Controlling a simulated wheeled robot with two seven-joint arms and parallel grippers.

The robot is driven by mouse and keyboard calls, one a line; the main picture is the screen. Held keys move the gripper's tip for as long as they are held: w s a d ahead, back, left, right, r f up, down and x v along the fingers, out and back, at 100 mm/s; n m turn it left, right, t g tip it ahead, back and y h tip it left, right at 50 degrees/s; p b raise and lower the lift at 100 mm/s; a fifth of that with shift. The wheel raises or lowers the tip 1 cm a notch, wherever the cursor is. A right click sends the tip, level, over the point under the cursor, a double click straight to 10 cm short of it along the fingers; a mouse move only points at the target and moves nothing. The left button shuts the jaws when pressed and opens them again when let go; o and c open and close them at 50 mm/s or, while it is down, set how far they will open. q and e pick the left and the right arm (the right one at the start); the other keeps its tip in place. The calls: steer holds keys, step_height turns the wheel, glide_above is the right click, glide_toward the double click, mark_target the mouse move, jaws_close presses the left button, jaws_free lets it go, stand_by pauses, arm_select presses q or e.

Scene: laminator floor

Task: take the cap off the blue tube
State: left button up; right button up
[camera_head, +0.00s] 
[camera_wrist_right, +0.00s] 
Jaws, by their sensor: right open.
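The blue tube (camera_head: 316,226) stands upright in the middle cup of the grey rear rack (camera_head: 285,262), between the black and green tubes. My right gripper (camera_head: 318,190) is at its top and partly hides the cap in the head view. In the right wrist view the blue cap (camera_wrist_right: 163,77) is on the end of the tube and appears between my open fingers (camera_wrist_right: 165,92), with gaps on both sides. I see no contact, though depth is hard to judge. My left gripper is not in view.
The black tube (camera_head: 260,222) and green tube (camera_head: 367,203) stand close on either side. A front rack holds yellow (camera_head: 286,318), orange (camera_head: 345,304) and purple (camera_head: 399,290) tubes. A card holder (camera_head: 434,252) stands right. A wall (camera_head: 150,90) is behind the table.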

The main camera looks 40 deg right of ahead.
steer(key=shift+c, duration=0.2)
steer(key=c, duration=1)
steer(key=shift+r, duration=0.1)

◇ ◇ ◇

*PROBLEM TO WORK ON*
Reproduce exactly, with nothing added, the lines from the one that contains "Task: take the cap off the blue tube" to the end of the data.

*RESPONSE TO THE EXERCISE*
Task: take the cap off the blue tube
State: left button up; right button up
[camera_head, +0.00s] 
[camera_wrist_right, +0.00s] 
Jaws, by their sensor: right open.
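The blue tube (camera_head: 316,226) stands upright in the middle cup of the grey rear rack (camera_head: 285,262), between the black and green tubes. My right gripper (camera_head: 318,190) is at its top and partly hides the cap in the head view. In the right wrist view the blue cap (camera_wrist_right: 163,77) is on the end of the tube and appears between my open fingers (camera_wrist_right: 165,92), with gaps on both sides. I see no contact, though depth is hard to judge. My left gripper is not in view.
The black tube (camera_head: 260,222) and green tube (camera_head: 367,203) stand close on either side. A front rack holds yellow (camera_head: 286,318), orange (camera_head: 345,304) and purple (camera_head: 399,290) tubes. A card holder (camera_head: 434,252) stands right. A wall (camera_head: 150,90) is behind the table.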

The main camera looks 40 deg right of ahead.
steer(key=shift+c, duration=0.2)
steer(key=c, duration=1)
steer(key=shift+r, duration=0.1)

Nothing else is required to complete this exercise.